I have said nothing about his spiritual attainment, firstly for want of any personal knowledge, secondly because it is ‘as plain as a pikestaff’. A man who had clung to Sri Aurobindo and the Mother since his first young promptings, following their footsteps wherever they led him, to whom the only rasa in life was entire dedication of self to them with joy and making everyone else who came in contact with him happy, hasn’t he found atma-rati, a supreme status? And his ‘Reminiscences’, aren’t they vibrant with his yearning for the Unknown to be known, the Unclutchable to be clutched? His wonderful early vision, does it not speak of his age-old tie with Sri Aurobindo?
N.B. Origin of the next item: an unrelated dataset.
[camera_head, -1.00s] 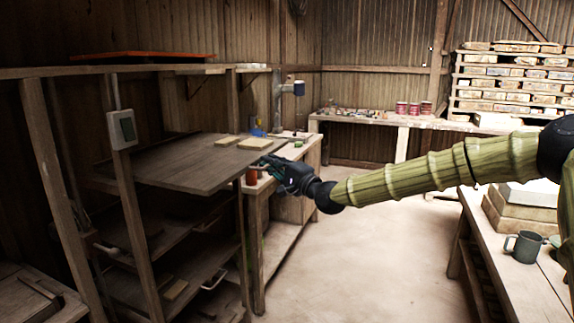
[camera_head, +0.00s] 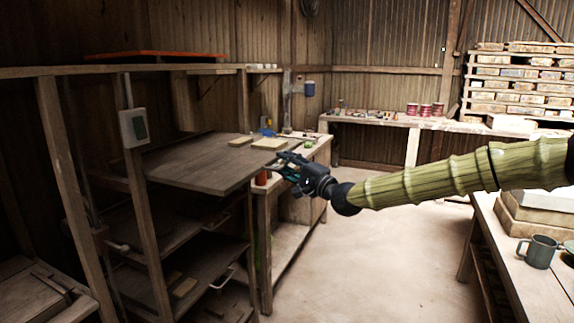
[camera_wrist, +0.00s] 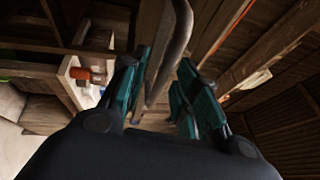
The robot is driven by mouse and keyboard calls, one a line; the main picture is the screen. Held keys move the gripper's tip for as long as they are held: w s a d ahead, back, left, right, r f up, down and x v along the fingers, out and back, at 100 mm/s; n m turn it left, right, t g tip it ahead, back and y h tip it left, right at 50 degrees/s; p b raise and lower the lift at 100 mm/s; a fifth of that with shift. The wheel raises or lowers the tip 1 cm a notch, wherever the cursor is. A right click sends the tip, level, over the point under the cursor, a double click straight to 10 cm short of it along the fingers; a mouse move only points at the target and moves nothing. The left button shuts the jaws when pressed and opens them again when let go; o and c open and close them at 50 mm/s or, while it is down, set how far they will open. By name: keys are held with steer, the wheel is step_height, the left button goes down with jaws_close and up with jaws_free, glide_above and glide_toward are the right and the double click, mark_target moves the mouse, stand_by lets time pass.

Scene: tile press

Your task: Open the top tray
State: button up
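The top tray (camera_head: 195,171) is a flat wooden board that juts out of the wooden rack. Two small pale tiles (camera_head: 268,143) lie on it. My gripper (camera_head: 280,163) is at the tray's outer right edge. In the wrist view, a curved metal handle (camera_wrist: 178,40) runs between the fingers of my gripper (camera_wrist: 163,78). Whether either finger touches the handle is unclear. The handle itself is hard to make out in the head view.
Lower trays with handles (camera_head: 222,278) sit under the top tray in the rack. A bench (camera_head: 310,155) stands just behind my gripper. A table with a grey mug (camera_head: 538,251) is at the right. The pale floor (camera_head: 380,265) between them is clear.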

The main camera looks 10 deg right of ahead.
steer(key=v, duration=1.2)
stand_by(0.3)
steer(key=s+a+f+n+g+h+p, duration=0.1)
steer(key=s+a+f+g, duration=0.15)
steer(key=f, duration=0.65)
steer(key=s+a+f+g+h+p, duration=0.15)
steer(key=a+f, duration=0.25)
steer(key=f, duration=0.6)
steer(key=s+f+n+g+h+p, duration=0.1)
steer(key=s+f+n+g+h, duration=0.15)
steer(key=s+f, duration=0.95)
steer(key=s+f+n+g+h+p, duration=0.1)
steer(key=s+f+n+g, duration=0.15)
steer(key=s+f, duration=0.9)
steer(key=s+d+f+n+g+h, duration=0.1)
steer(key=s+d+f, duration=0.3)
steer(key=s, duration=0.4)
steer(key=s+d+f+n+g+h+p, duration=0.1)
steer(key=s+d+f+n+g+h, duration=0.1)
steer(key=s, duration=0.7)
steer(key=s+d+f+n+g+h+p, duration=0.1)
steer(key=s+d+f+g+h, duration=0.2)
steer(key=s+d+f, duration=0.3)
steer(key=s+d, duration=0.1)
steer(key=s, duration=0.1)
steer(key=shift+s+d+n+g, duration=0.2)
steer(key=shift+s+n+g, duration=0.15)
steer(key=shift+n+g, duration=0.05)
What more do we want? Ripeness is all, and that ripeness he attained, whatever technical terms you may apply to his inner status.

I must, however, end on a note of melancholy, from my Man of Doubt. The Ashram rings no longer with ‘Douce Mere’ from Amrita’s lips. The courtyard doesn’t shine with his figure, clad in white, no ‘Bonjour’ from him is echoed by the trees and pillars, walls and pavements. His office is there working efficiently, though perhaps a bit lacklustre, but, the constant humming, the ananda-mela has come to a close. There has passed away from us a presence which will be difficult to replace. Still, as a consolation for what we have lost, we have among us our staunch elders, Nolini, Champaklal, Dyuman, pillars planted by the Mother herself.